The asset turnover ratio is useful when showing the extend which a company utilizes its assets to increase revenue. Therefore, the asset turnover ratio is an important tool when evaluating the effectiveness and the efficiency of a company’s utilization of asset. Companies that exhibit high asset turnover ratio usually have higher sales than companies with a lower asset turnover ratio (Ehrhardt and Brigham 131).

Companies would generally prefer to have a higher asset turnover ratio. However, a higher asset turnover ratio does not necessarily indicate that a company is operating at a profit. To analyze the profitability of the company, financial analysts use a different type of ratio. Managers may utilize the asset turnover ratio to forecast future sales. If the management of Toy World Inc adopt the use of asset turnover ratio, issues on sales forecasting will be easier. Moreover, the president of the company will be able to determine the ability of the company to utilize all its assets in generating revenue (Ehrhardt and Brigham 131).

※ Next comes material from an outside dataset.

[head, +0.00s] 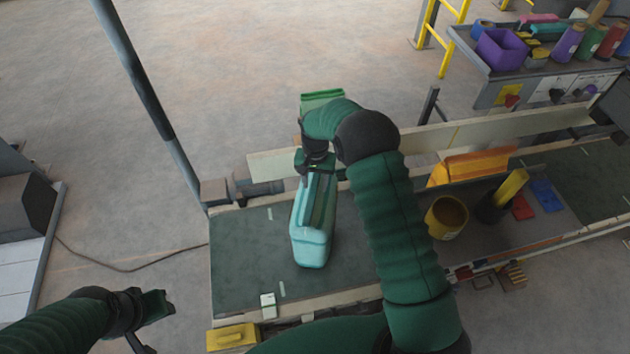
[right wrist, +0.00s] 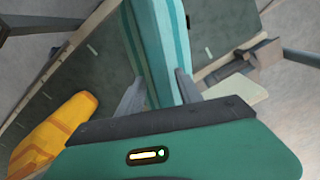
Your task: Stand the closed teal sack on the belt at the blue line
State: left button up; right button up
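The teal sack (head: 313,235) is over the dark green belt (head: 240,265) in the head view, with its top end at my right gripper (head: 316,165). In the right wrist view the sack (right wrist: 158,45) runs away from the palm between the two grey fingers of my right gripper (right wrist: 158,92), which press on its sides. I cannot tell whether its base touches the belt. Short pale marks (head: 282,290) show on the belt; I cannot make out a blue line. My left gripper (head: 150,308) is at the lower left, off the belt, its fingers unclear.
A yellow cup (head: 446,217), an orange sack-like object (head: 470,166) and a blue piece (head: 543,195) lie to the right. A pale rail (head: 270,164) runs behind the belt. A yellow block (head: 233,337) is at the front edge. The belt's left part is clear.

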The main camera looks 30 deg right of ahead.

The following table shows some calculated ratios that may be beneficial to the president of Toy World Company.

199119921993
Current Assets
Current Debt Ratio=Current Liabilities3.1493
Net Income
Profit Margin=Sales0.046800.013300.03389
Sales
Assets Turnover Ratio=Average Total Assets6.7747

The current debt ratio of the company is three. This, according to some analysts is unacceptable since it means the company is trying some of its assets on non-profitable activities. The profit margin ratio of the company decreased between 1991 and 1992. This shows a decrease in profitability. In 1993, the margin ratio increased considerably showing an increase in profitability. The asset turnover ratio on the other hand shows that the company utilizes its assets well in generating revenues.

Proposed Solution

Toy World Inc is faced with several challenges. The major identifiable challenges include increasing costs, the hardship of incorporating a new production system, and declining profits. To solve these problems, the company has to determine the reason for the decline in profits. Moreover, the president has to come up with a means to incorporate the new production strategy. Lastly, the company will have to cut its costs to maintain profitability.

For management to take care of the challenge in production, they must adopt a relevant financial model. This model will enable the company to calculate different financial ratios of specific financial years. The financial ratios calculated, may enable the company to forecast sales (Hordes and McMann 200). For instance, the asset turnover ratio can be used to forecast sales. These sales forecasts may be useful in determining the number of toys the company can produce in a given month. In addition to this, the financial ratios incorporated in financial models enable the managers in the company to determine pricing levels.

The ability of a company to forecast pricing may enhance its competitive advantage (Herrold 63). For example, the case study states that the company’s competition occurs on two fronts: completion of the design and competition on the pricing. With this in mind, it is easier to visualize how knowledge on pricing can improve the competitive advantage of a Toy World Inc. Prior knowledge of price ensures that the company maintains a price that the competitors may not be able to offer. Therefore, the company becomes a better competitor in the industry.

Hoffman already suggested that the way to solve the problem of high costs would be to cut the overtime wages. He had therefore advised the manager to adopt the level production strategy. However, this is not the only method that the president can use in minimizing costs. Well-designed financial models provide useful information that is useful when a manager intends to cut costs. Asset turnover ratio can be used in the process of minimizing costs incurred by Toy World Inc. The knowledge of asset turnover educates the manager on the extent to which a company utilizes its assets to generate profit (Schornstein 40).

Toy World Inc leaves its machinery idle for seven months. This shows that the company is underutilizing its capital outlay. Moreover, during the idle period, the machinery requires servicing to ensure that it is usable. Careful planning can reduce the costs involved in servicing a non-operating company. In the case of Toy World, it is safe to assume that the storage costs are fixed up to a certain level. However, the company only produces the toys on a seasonal basis. Therefore, the costs of storage are sometimes incurred while the company is not in operation. The management can minimize these costs by utilizing the storage to generate profit.

Conclusion

Toy World Inc has accompanied that manufactured plastic toys for children. The company had been profitable for a given period. However, their profits are rapidly declining and the manager is considering the alternative option to maintain the profitability of the company. In this article, we have discussed the financial ratios that the president can use to determine whether the course of action he is taking is economically viable. Moreover, the article provides possible solutions to the challenges the company is facing.

Works Cited

Ehrhardt, Michael and Brigham, Eugene. Corporate Finance: A Focused Approach. New York: Wiley & Sons, 2005. Print.

Harvard Business School. “Toy World, Inc”. Harvard University Press 295.73 (1996): 1-6. Print.

Herrold, Claudia. “How to Carve a Pie.” Foundation News and Commentary, 41.4. (2000): 56-74. Print.

Hordes, Mark and McMann, Dean. “Alternative Models for Building Wealth.” The Professional Journal 25.2 (2000): 200-215. Print.

Schornstein, Sheri. “Who Do You Trust?” Association Management 52.11 (2000): 10-67. Print.